Problem description →
Filter the records below and copy every line containing the word "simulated".

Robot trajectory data
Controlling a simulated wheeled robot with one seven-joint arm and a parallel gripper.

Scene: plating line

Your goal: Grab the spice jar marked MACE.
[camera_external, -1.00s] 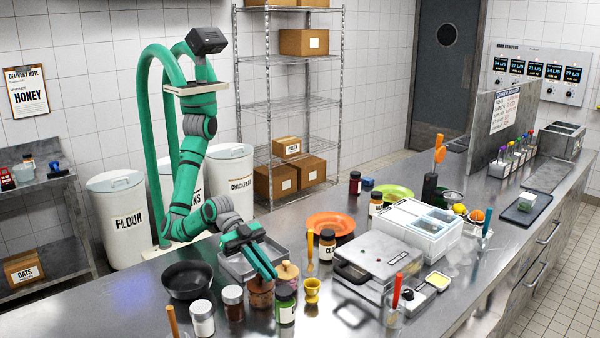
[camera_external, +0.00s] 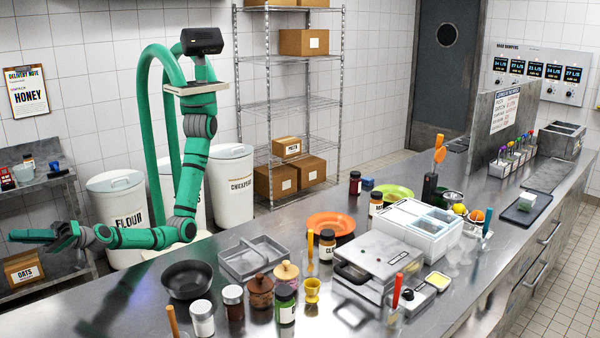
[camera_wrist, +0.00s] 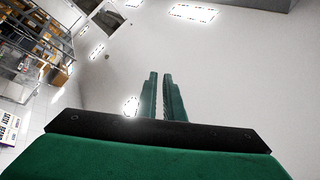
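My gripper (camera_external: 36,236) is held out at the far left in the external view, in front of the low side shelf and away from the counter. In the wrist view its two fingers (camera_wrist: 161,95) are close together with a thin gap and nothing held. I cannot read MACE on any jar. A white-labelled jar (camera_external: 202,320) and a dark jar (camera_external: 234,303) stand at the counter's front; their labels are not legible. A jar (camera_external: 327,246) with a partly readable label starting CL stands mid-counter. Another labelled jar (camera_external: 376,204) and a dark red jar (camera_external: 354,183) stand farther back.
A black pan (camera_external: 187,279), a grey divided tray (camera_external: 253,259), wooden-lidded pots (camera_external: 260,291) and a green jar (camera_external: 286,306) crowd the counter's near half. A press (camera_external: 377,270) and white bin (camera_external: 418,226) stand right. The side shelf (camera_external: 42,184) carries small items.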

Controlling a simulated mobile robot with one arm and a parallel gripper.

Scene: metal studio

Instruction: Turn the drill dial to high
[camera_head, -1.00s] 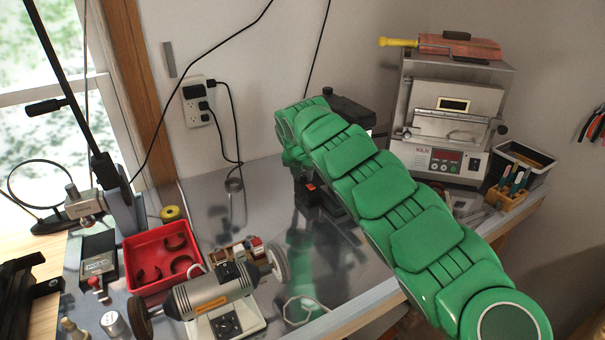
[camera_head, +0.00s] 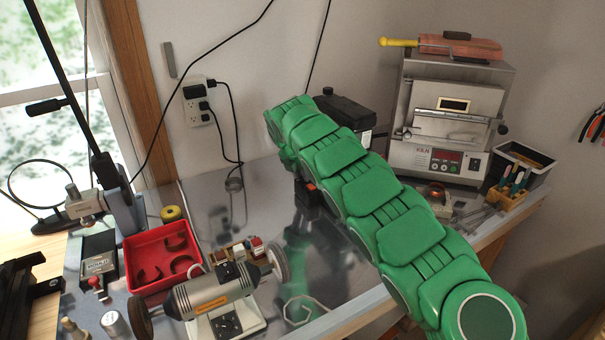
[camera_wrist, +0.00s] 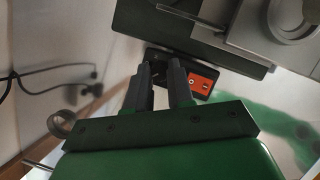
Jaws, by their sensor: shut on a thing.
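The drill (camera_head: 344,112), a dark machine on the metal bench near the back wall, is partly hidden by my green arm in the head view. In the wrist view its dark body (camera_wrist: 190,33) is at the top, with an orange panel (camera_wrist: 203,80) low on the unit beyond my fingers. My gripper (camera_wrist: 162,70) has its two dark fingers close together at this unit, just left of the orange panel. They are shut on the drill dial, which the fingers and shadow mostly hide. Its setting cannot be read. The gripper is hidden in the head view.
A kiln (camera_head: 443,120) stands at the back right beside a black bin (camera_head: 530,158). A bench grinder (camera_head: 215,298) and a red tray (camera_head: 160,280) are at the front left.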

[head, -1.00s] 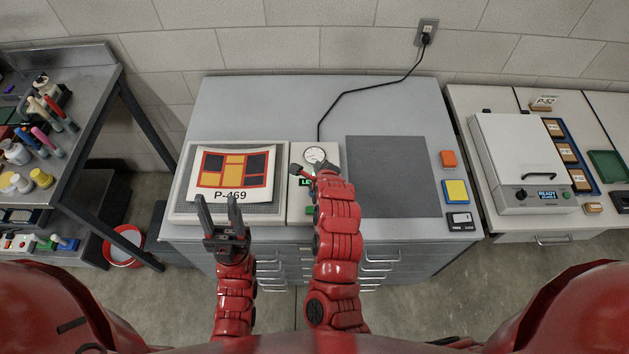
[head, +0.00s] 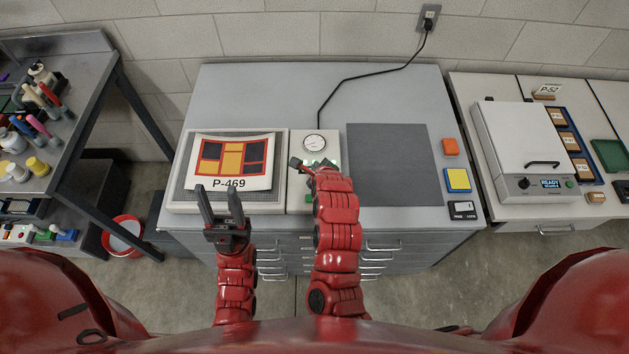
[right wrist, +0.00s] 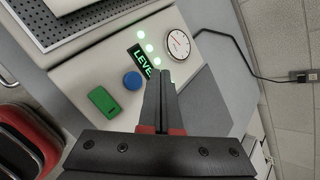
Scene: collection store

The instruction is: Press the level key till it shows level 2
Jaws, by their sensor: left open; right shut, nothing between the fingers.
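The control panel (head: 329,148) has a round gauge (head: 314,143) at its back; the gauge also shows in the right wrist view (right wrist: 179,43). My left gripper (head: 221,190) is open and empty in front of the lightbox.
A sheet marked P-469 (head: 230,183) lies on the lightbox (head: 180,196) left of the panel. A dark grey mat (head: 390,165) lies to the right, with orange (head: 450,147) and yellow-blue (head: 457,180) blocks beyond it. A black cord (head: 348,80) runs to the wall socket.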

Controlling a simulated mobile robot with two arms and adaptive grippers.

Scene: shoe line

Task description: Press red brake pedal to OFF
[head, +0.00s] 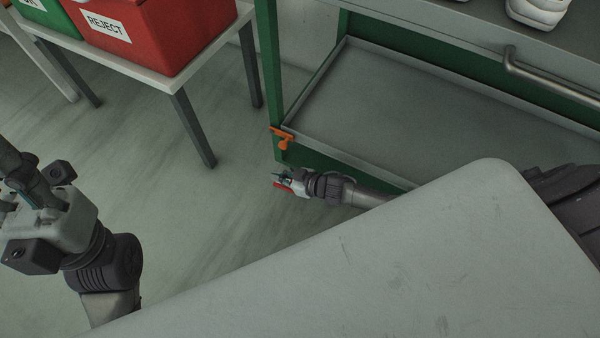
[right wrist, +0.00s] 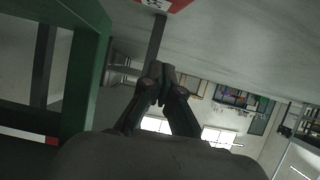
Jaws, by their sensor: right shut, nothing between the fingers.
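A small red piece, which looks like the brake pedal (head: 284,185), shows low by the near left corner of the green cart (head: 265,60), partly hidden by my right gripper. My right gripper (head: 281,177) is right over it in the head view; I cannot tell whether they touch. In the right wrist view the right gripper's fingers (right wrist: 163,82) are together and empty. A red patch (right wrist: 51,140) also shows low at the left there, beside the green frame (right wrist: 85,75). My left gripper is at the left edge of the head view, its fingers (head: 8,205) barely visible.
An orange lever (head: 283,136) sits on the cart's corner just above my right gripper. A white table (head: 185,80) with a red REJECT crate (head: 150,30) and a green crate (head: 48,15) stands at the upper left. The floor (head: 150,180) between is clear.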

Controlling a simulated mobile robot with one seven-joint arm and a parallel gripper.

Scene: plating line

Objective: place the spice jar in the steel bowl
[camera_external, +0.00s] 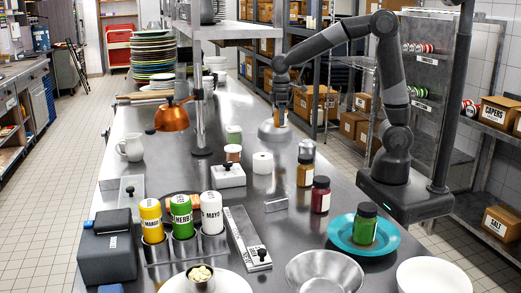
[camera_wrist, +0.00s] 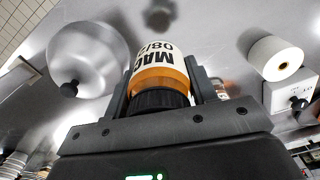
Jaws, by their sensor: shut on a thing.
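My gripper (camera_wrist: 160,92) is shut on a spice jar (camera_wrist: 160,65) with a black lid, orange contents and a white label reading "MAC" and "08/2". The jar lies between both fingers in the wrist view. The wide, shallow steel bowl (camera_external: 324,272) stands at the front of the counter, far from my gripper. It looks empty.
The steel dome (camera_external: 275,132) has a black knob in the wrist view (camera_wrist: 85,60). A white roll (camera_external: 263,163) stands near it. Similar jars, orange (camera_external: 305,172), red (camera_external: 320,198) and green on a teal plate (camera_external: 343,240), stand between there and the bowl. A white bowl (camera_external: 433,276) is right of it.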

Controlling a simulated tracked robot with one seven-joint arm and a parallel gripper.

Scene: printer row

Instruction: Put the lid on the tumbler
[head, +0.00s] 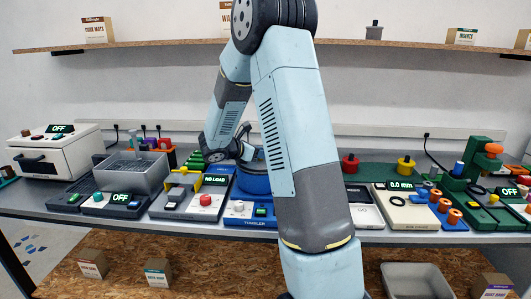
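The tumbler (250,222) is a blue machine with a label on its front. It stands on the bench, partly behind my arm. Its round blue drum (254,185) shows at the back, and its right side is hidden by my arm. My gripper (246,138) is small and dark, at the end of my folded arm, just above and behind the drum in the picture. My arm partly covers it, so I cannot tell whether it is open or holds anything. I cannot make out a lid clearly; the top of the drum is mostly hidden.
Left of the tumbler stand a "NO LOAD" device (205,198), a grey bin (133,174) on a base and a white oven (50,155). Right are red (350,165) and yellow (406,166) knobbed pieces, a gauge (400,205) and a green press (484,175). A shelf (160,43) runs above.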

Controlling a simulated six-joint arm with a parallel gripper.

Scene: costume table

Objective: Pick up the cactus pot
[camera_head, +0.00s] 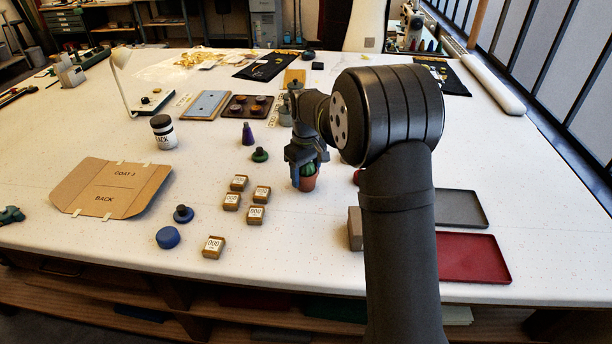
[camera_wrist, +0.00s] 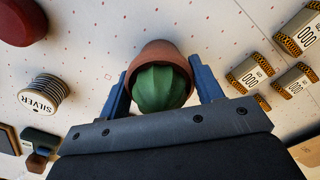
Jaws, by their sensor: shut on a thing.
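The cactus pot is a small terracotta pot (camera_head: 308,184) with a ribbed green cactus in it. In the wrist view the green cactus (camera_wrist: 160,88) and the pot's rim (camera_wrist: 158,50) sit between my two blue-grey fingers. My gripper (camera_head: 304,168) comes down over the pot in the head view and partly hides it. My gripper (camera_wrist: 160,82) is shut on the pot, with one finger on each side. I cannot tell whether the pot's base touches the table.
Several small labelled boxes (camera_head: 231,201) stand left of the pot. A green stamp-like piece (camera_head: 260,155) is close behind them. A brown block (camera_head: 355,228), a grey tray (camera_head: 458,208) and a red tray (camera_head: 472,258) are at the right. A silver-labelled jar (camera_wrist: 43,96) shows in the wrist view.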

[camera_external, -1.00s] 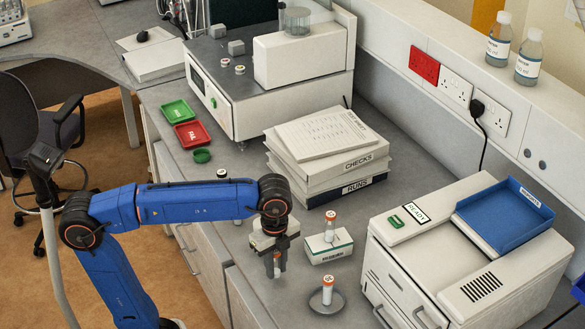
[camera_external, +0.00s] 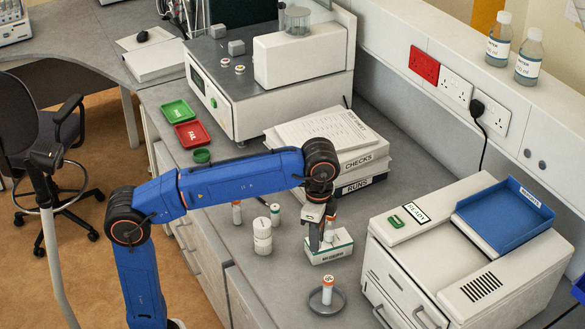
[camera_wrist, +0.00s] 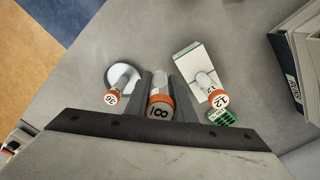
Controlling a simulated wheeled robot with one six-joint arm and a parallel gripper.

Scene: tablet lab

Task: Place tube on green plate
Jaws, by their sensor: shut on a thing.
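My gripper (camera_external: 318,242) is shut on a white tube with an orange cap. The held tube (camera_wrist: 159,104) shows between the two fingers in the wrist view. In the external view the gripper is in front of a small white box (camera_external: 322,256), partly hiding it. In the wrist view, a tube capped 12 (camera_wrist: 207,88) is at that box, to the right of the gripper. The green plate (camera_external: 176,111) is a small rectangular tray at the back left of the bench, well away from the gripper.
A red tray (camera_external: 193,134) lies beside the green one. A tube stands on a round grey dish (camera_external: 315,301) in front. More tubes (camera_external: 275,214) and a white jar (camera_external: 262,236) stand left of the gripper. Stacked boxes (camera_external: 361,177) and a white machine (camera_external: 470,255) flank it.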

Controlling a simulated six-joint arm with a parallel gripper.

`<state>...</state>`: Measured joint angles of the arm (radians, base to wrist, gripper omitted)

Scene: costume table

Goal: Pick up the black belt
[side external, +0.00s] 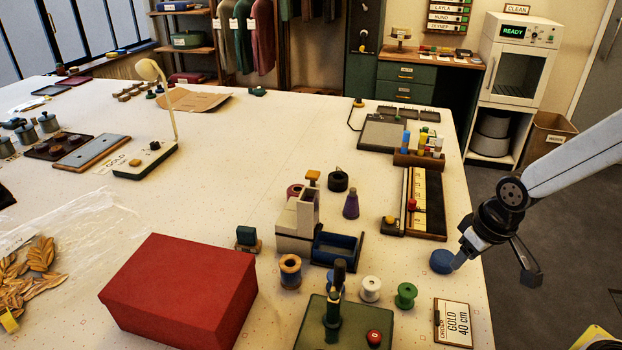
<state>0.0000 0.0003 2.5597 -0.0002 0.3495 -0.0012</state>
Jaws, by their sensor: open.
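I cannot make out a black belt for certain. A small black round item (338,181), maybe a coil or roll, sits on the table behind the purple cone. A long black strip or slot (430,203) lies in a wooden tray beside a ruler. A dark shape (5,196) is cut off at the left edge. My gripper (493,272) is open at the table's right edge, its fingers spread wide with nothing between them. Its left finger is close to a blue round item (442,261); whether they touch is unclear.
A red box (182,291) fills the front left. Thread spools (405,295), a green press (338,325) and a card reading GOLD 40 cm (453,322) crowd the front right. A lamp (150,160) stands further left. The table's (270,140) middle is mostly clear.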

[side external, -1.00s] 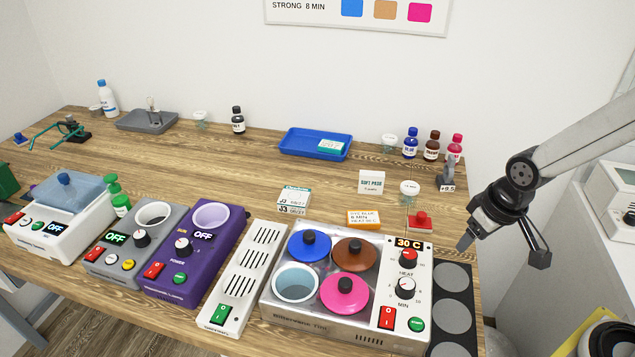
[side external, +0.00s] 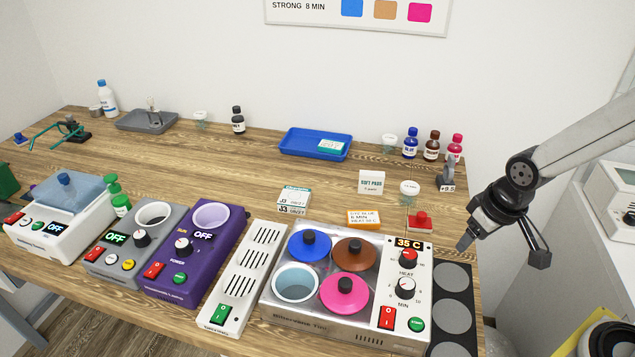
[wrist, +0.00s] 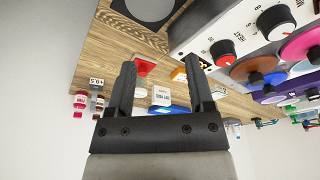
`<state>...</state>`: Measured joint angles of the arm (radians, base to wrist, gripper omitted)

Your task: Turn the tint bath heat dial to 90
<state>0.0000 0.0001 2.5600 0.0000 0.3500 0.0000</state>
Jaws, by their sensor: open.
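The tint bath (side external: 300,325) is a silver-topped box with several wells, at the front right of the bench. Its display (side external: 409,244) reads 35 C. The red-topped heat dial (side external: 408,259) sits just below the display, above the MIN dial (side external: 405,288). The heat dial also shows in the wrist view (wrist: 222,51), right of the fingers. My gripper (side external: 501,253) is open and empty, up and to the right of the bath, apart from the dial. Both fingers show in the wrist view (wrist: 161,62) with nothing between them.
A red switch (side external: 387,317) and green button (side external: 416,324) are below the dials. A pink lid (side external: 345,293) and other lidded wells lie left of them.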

The solution →
Controlling a simulated wheeled robot with one seven-joint arm and a parallel gripper.
Controlling a simulated mobile robot with one arm and a parallel gripper.
Controlling a simulated mobile robot with two arms and adaptive grippers.
Controlling a simulated mobile robot with one seven-joint arm and a parallel gripper.
Controlling a simulated tracked robot with one seven-joint arm and a parallel gripper.
Controlling a simulated six-joint arm with a parallel gripper.
Controlling a simulated wheeled robot with one six-joint arm and a parallel gripper.
Controlling a simulated six-joint arm with a parallel gripper.

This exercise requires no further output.